As the tiny plane takes off over the turquoise waters and pink-sand beaches, and climbs higher and higher, further away from our home here in the Bahamas, I lean back and close my eyes. Finally, no phone ringing, no decisions to be made, no meeting scheduled, no dog needing to be walked. A moment alone to look down at the island disappearing out of sight and think just how extraordinary it has all been.

As I have told you often, nothing was really expected of me except to marry sensibly and live quietly in the English countryside. I went to a school where I was encouraged to sew and do needlepoint, and we had to wear a second pair of knickers over our knickers, just in case someone ever caught sight of the first pair of knickers, as that would have been shocking and unladylike.

My mother knew trouble was brewing when I opted to go to school in Scotland, where they could not care less if I even wore knickers, as long as I paid attention to the school motto: Plus est en vous (There is more in you).

These words meant little to me while shivering in Scotland for a few years, then feeling lost afterwards, not entirely sure of myself.
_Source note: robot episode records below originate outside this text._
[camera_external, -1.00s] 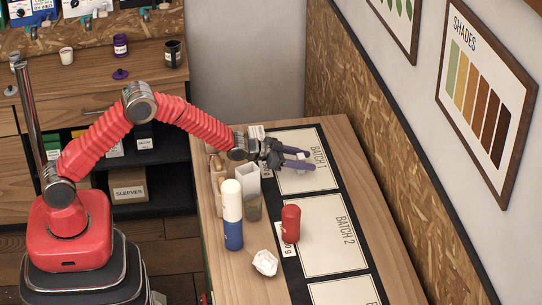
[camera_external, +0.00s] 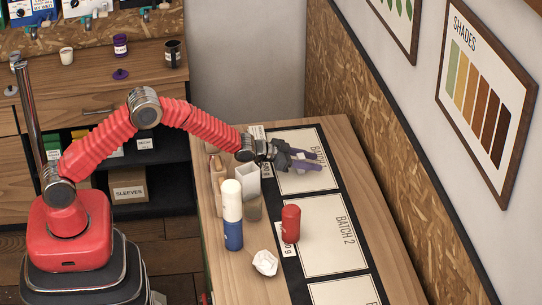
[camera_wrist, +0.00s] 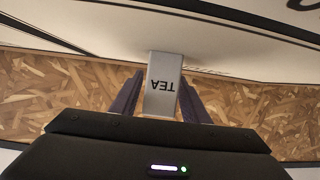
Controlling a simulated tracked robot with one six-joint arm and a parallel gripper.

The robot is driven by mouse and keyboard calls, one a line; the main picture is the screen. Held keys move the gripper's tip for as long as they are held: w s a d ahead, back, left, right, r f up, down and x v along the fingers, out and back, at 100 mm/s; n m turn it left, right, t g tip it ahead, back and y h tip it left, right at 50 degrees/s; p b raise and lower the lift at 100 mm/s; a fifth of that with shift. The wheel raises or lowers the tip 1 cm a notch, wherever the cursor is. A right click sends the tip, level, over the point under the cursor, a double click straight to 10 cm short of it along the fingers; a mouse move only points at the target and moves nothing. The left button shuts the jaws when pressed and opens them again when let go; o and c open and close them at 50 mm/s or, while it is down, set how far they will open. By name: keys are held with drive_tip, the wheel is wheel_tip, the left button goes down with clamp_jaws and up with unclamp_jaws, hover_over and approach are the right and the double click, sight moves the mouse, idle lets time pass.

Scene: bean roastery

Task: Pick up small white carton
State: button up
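The small white carton (camera_wrist: 162,85), a slim pale box with "TEA" printed on it, stands between my fingers in the wrist view; the print appears upside down there. My gripper (camera_wrist: 161,82) is open around it, with dark purple fingers on both sides. The right finger is very close to the carton, and a small gap shows at the left. In the external view my gripper (camera_external: 310,161) reaches over the Batch 1 panel. I cannot make out the TEA carton clearly there. Whether the fingers touch it is unclear.
Left of my gripper stand a white box (camera_external: 246,181), a grey container (camera_external: 253,208) and a tall white-and-blue bottle (camera_external: 232,214). The chipboard wall (camera_external: 385,145) bounds the table's right side.

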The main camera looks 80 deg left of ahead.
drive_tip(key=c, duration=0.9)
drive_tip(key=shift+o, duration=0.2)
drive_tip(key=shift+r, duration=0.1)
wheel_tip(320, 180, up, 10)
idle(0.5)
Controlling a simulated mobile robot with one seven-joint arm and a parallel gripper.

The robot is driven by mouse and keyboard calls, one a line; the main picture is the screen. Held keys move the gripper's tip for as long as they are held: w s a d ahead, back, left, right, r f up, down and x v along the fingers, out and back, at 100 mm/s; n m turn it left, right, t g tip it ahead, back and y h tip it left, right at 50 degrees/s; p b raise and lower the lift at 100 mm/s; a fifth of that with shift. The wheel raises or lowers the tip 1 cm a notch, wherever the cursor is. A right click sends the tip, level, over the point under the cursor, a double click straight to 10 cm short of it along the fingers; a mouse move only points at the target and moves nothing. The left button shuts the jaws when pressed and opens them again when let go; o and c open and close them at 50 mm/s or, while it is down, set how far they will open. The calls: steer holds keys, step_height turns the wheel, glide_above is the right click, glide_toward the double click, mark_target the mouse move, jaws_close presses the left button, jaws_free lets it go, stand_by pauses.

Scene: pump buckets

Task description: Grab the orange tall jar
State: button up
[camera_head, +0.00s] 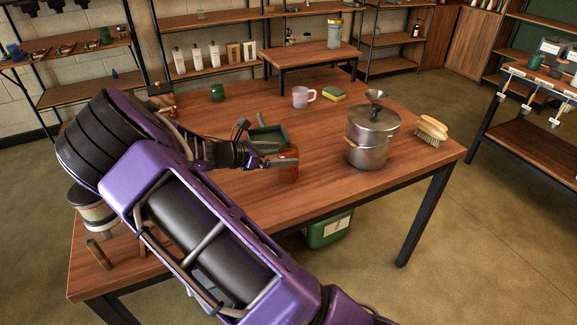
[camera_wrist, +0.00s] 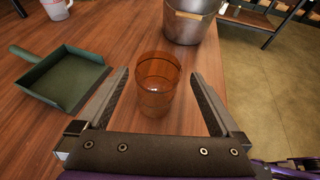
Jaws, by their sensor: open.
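The orange tall jar (camera_wrist: 156,88) is clear orange and stands upright on the wooden table. In the wrist view it sits between the two open fingers of my gripper (camera_wrist: 163,95), with a gap on each side. In the head view the jar (camera_head: 288,165) is at the table's middle, partly hidden by my gripper (camera_head: 275,160), which reaches it from the left. The fingers do not appear to touch the jar.
A green dustpan (camera_wrist: 68,78) lies left of the jar. A metal pot (camera_head: 370,145) stands to its right, with a brush (camera_head: 431,129) beyond. A mug (camera_head: 303,96) and a sponge (camera_head: 333,94) are farther back. The table's front right is clear.

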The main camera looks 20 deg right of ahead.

But from the moment I became a mother, I understood the galaxy of change that followed. This was the purpose of my life. You are the purpose in my life.

Raising a family on a small island in the middle of the Caribbean is not without its challenges. But your father and I had found each other here; he was shoeless and suntanned, running a small hotel with a copy of Joseph Conrad’s An Outcast of the Islands in one hand and a Bloody Mary in the other. Four months later, I was pregnant with you, Felix, my beloved, stormy firstborn child.
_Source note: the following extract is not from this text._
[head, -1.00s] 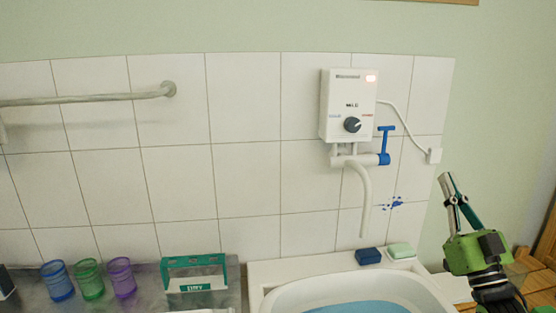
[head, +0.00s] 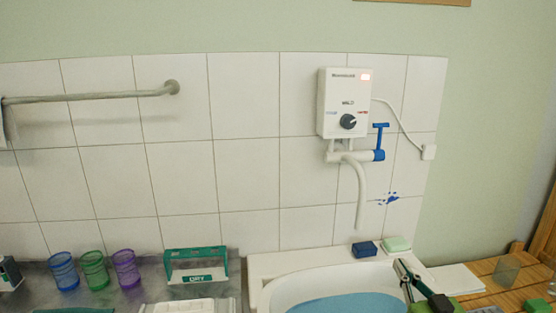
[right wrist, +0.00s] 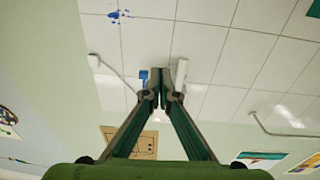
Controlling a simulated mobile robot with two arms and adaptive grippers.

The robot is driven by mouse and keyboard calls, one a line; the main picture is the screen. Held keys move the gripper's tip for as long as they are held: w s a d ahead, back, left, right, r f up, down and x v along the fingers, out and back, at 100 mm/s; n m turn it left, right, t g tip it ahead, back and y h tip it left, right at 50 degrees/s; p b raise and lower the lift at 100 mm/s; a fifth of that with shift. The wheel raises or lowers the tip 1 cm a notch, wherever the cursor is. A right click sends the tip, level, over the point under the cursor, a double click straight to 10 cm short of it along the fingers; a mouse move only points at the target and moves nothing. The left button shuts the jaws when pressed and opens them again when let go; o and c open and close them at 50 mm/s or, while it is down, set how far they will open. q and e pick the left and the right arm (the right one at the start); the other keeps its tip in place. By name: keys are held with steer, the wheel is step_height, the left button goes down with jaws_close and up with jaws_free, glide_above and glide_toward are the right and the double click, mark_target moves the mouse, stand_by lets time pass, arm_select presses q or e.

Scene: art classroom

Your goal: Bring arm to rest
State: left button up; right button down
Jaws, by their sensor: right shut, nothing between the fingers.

We never married. We didn’t feel the need. Somehow, being strangers in a strange land bound us more than any ceremony ever could. Hibiscus Hill, our home, provided us with the blank canvas upon which we could paint our own story, and what followed was not only an enduring relationship with one another, but also with island life.

Wesley, you appeared just a little after Felix. I have a picture beside my bed of you together, standing naked by the garden gate, aged about two years old – one black bottom and one white bottom, brothers for life. How thankful I am that you became my child.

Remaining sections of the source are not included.